• [SHORT EXERCISE]: Copy the data exactly as it appears, and do not include any pictures.

• [MATERIAL PROVIDED]:

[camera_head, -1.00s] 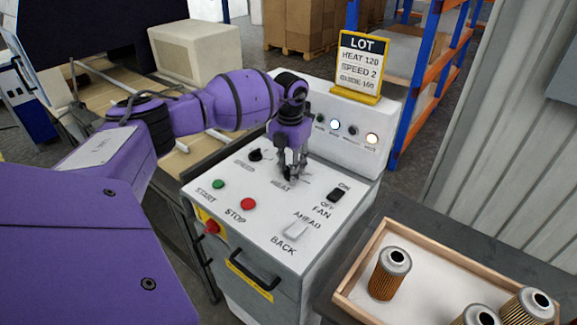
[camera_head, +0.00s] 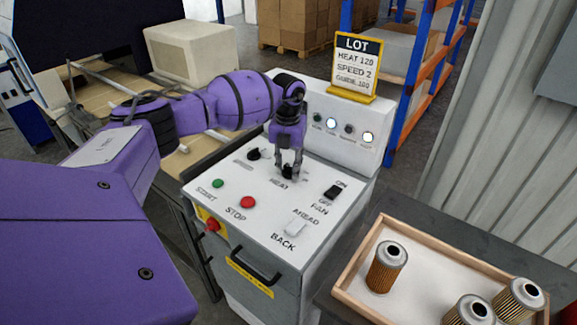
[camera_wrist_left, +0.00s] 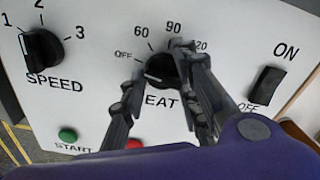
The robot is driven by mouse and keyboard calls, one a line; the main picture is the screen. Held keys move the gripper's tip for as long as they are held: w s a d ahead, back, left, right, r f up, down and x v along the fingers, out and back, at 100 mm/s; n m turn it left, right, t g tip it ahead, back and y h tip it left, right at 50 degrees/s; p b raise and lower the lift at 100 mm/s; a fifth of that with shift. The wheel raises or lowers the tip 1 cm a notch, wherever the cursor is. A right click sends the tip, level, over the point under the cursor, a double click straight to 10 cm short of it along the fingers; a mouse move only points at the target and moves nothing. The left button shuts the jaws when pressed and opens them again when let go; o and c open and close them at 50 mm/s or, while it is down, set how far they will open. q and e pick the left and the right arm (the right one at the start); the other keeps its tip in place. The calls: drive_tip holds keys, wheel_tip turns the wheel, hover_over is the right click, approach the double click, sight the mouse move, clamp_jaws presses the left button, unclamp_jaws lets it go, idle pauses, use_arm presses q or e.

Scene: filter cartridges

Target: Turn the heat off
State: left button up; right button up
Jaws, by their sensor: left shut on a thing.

• [TASK ANSWER]:
[camera_head, -1.00s] 
[camera_head, +0.00s] 
[camera_wrist_left, +0.00s] 
The robot is driven by mouse and keyboard calls, one a line; the main picture is the screen. Held keys move the gripper's tip for as long as they are held: w s a d ahead, back, left, right, r f up, down and x v along the fingers, out and back, at 100 mm/s; n m turn it left, right, t g tip it ahead, back and y h tip it left, right at 50 degrees/s; p b raise and lower the lift at 100 mm/s; a fifth of that with shift. The wheel raises or lowers the tip 1 cm a notch, wherever the cursor is. A right click sends the tip, level, over the point under the cursor, a double click straight to 10 cm short of it along the fingers; a mouse move only points at the target and moves nothing. The left button shuts the jaws when pressed and opens them again when let go; o and c open and close them at 50 mm/s or, while it is down, set how far they will open. q and e pick the left and the right arm (the right one at the start); the other keeps its tip in place. The calls: drive_tip holds keys, wheel_tip turns the wheel, hover_over is the right click, approach the double click, sight the mouse move, clamp_jaws presses the left button, unclamp_jaws lets it go, idle pauses, use_arm presses q or e.

Scene: filter cartridges

Target: Turn the heat off
State: left button up; right button up
Jaws, by their sensor: left shut on a thing.

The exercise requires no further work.